How to improve this situation, then? I’m afraid I share the skepticism of the country brand delegation (from the above-mentioned YLE news article):

But changing deep-seated cultural norms could be challenging. Even if the plan works, it could take generations for Finns to become natural marketers. The delegation itself says 20 years could go by before the results of the project are known. "It is not impossible but it is a hard and demanding task. And maybe Finns don't want to change," says Jukka Hienonen, a member of the delegation and outgoing CEO of national carrier Finnair. Asking Finns to transform a central part of their identity could be calling for too much. Despite their humility, Finns are a rather proud lot.
Interestingly, I read an article about Hannu Rajaniemi in our local newspaper yesterday (Turun Sanomat, Jan 8, 2011, p. 28). After living 10 years in Britain, this Finnish mathematician and author says that his British personality is much more outgoing than his Finnish self. I think this is the crux of the problem.

We need to be more outgoing when speaking English. It’s a pity that Finns, who want to improve their international presence, either cannot or refuse to acknowledge this simple observation. But at least we should appreciate that people in influential positions have finally recognized this, and brought attention to it. We need to make our students aware of how our Finnish communication patterns may be perceived by outsiders. If you are aware, at least you have an idea what might need changing. We also need non-native teachers to challenge Finnish students to improve their communicative skills. With a classroom of all Finns speaking English, the Finnish patterns just get reinforced. Online collaboration, videoconferencing for example, might be one solution here. Secondly, employers need to understand that, with a high school diploma, and possibly a university degree, their employees’ spoken language skills are likely to be lacking. They need continuous language training, preferably with native speakers, to keep up and improve.

Friday, 7 January 2011

From teacher to 'learning coach'

For a long time, I have felt that the title 'teacher' (in my language, Finnish, too - 'opettaja') is misleading or wrong in the 21st-century context. A teacher is somebody who has sole access to secret knowledge, and stands in front of the classroom giving lectures. He/she is the deliverer of knowledge, in a one-way process, which was believed to automatically lead to student learning earlier, but which we all now know is not necessarily the case. Wouldn't it be about time to think of a new, more appropriate title for ourselves - one that would describe what is expected of us, to make education more learner-centred?

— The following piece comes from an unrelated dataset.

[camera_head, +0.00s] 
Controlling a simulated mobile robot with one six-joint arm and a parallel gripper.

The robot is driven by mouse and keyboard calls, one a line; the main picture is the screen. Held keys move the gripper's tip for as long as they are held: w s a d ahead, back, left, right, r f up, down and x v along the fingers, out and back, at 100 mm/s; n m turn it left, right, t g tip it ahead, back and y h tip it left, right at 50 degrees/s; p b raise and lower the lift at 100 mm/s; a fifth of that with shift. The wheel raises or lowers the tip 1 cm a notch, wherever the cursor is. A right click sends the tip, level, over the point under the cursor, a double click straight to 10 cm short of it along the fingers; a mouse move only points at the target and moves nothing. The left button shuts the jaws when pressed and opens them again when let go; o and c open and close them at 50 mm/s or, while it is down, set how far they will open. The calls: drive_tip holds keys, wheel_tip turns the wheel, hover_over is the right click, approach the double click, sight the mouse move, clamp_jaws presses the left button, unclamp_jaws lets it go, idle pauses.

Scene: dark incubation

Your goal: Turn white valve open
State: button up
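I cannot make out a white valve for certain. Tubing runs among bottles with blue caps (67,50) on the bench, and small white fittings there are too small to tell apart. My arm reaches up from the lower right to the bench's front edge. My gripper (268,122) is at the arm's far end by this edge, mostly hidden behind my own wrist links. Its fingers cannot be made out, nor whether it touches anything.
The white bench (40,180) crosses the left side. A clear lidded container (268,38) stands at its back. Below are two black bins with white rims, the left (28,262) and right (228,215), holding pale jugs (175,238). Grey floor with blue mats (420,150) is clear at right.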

Today, I came across an interesting article on the World Future Society website: The World is My School: Welcome to the Era of Personalized Learning by Maria H. Andersen. And there it was - the title I've been trying think of: LEARNING COACH! Ms Andersen describes the new role like this:
As the learning coach, my job is no longer to “deliver content” to the students. ... Now I can use my time to help students search for good questions, help them to understand the content they are learning, provide activities to help them work with the concepts or connect the material in an applied way, and foster discussion with other students on these topics.
Ms Andersen's model for personalized learning sounds really fascinating, although slightly sci-fi at times, too, but that's what futurists of education should present us with, to boldly go where no teacher has ever gone before.
A system for personalized learning will not grow from inside formal education. Education is like a field that’s been overplanted with only small patches of fertile soil. Too many stakeholders (parents, unions, administration, faculty, etc.) compete to promote various ideas about how to change, acting like weeds or plagues that choke off plant growth. The fresh and fertile soil of the open Web can foster the quick growth of a personalized learning system. Then, like a good fertilizer, it can be used to replenish the soil of formal education and help us to reach that “Holy Grail” of education: personalized learning for all.

Tuesday, 4 January 2011

Staff room dilemmas

Autumn term of this school year behind me, and things have found their routine slots and paths - it's business as usual. The only major change to last year is that from 45-minute lessons and 5-10-minute breaks, we have switched to 75-minute lessons with 15-minute breaks in between. I have already noticed how it somewhat calms down the hectic pace of a school day.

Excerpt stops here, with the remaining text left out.